REQUIRED WORK » Return only the lines running from the line with "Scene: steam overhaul" down to the line with "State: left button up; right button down", both included, exactly as they appear.

MATERIAL PROVIDED »
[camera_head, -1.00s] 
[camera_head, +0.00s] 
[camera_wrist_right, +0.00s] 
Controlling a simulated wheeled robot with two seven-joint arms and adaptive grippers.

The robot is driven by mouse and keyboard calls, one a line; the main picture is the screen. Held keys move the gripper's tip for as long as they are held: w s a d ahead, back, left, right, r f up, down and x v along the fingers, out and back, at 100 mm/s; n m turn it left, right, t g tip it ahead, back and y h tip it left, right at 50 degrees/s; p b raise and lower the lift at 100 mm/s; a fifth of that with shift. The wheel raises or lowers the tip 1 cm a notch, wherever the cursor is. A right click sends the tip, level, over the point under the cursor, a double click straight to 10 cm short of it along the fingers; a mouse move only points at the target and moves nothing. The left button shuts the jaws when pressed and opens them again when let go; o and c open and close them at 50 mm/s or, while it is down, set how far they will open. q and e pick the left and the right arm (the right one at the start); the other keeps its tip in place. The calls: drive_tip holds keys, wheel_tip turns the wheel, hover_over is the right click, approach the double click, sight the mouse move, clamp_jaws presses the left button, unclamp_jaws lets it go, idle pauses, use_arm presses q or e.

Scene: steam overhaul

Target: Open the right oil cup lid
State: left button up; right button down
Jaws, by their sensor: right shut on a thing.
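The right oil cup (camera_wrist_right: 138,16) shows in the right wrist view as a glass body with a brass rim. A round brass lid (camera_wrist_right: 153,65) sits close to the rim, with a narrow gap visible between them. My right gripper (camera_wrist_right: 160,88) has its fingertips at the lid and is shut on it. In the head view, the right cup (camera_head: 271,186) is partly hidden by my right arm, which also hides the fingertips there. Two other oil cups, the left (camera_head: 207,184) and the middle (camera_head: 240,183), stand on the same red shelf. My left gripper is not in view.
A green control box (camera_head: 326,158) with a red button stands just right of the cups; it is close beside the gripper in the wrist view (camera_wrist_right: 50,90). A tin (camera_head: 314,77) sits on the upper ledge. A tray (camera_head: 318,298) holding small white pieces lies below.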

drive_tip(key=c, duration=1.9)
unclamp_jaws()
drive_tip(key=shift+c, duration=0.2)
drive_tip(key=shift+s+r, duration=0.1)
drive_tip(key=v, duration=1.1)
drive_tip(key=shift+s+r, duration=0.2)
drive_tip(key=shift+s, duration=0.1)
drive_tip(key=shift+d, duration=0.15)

SOLUTION TO THE EXERCISE »
Scene: steam overhaul

Target: Open the right oil cup lid
State: left button up; right button down

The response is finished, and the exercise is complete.